In about 360 pages, through 10 chapters, this book covers the technologies listed above, describing what they are, what they do, why folks are using them, how to use them, and how they relate and work with other technologies. Following these action packed chapters, the appendixes serve as great quick references on JSP syntax, implicit JSP objects, and various XML configuration files.
To nitpick a bit: The book could benefit from some more aggressive editing, in parts, where sentence and paragraph wording is occasionally a little clumsy, and a few good-to-understand details were left out.
The description on the back cover of the book says, "All you need... is a basic understanding of HTML and Java." I suggest this be corrected as follows: "All you need to know in order to follow and understand the lessons in 'Beginning JSP 2' is enough HTML to create a 'Hello World!' web page, and enough Java to create a 'Hello World!' application." On second thought, even if you can't do those things, yet, after reading this book, you'll be able to do a whole lot more.
- I had bought this book to improve my knowledge of JSP - which is rather limited. I had expected, from the text on the back cover, this to be a comprehensive book on how to code JSPs (with lots of examples - which I like). In reality I was rather disappointed.
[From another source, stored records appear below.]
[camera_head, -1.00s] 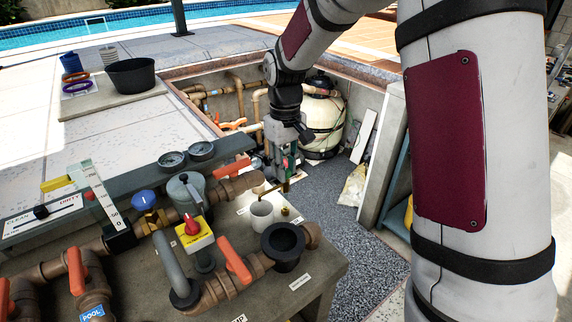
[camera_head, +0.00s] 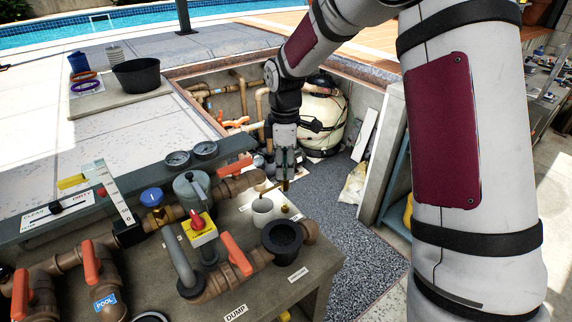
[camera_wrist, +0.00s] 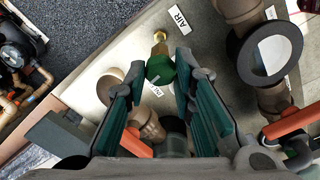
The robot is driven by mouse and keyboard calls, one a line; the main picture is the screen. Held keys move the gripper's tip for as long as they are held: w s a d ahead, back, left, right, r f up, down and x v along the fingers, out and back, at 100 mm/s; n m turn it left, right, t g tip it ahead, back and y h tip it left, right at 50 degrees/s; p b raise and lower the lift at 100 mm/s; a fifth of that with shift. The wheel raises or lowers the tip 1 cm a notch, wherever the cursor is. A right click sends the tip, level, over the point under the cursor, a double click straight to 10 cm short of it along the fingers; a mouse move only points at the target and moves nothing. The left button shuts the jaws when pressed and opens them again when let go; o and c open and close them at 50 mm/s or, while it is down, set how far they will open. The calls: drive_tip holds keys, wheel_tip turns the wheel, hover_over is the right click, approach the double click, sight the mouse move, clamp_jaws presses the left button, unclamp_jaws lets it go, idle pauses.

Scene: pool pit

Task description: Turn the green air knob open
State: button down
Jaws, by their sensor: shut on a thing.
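The green air knob (camera_wrist: 160,70) shows in the wrist view, on a brass stem (camera_wrist: 160,46) near a white label reading AIR (camera_wrist: 180,17). My gripper (camera_wrist: 157,76) has its two green-padded fingers on either side of the knob and is shut on it. In the head view my gripper (camera_head: 285,182) points down over the far end of the bench, and the knob is hidden there by the fingers. A small tag with unclear lettering (camera_wrist: 155,91) shows just below the knob in the wrist view.
Orange-handled valves, one beside the black open fitting (camera_head: 283,243), and a red knob on a yellow plate (camera_head: 198,228) crowd the bench (camera_head: 285,297). A cream tank (camera_head: 322,122) stands in the pit behind.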

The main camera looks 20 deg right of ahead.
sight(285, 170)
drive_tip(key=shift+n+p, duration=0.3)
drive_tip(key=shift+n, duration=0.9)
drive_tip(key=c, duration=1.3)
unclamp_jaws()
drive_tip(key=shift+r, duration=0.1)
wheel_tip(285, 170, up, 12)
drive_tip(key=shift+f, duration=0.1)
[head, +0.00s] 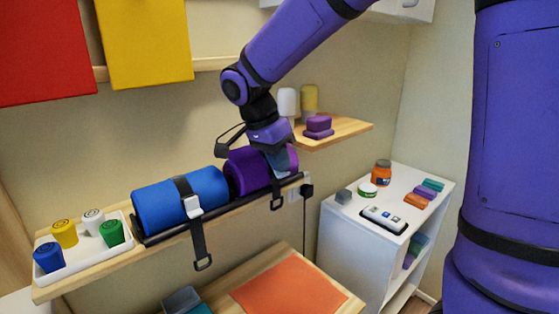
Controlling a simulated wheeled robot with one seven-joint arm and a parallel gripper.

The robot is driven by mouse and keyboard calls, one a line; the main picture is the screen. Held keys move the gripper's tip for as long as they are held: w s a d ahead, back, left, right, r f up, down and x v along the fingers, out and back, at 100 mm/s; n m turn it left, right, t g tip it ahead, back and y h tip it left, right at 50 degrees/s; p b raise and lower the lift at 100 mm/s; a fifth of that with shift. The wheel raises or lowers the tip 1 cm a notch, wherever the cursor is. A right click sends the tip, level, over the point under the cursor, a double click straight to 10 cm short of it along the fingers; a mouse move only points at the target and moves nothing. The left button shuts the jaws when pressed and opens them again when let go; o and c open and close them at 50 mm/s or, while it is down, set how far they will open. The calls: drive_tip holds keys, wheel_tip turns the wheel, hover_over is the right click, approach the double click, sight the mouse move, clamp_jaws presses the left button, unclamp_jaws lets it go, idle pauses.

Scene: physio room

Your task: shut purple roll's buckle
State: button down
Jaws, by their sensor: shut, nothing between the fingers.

The first Chapter went well, how to install Tomcat, and the second wasn't too bad (a review of HTML) but by the third chapter I started to notice a lack of clarity. It wasn't always clear which text I should be typing in and which were simply given as an aside - which for a step-by-step guide is frustrating. The fourth chapter was far worse. This started of by saying that we would be using mySQL, but failed to give any indication of where to get the software from, how to install it or how to start the server (you need to start the server to follow the examples). And then a number of the example instructions, that were given in this chapter, did not work without modification. I was able to work round these problems and make progress. But as this wasn't a core chapter (I read this book to learn how to use JSPs not mySQL) I had expected to go through it quickly.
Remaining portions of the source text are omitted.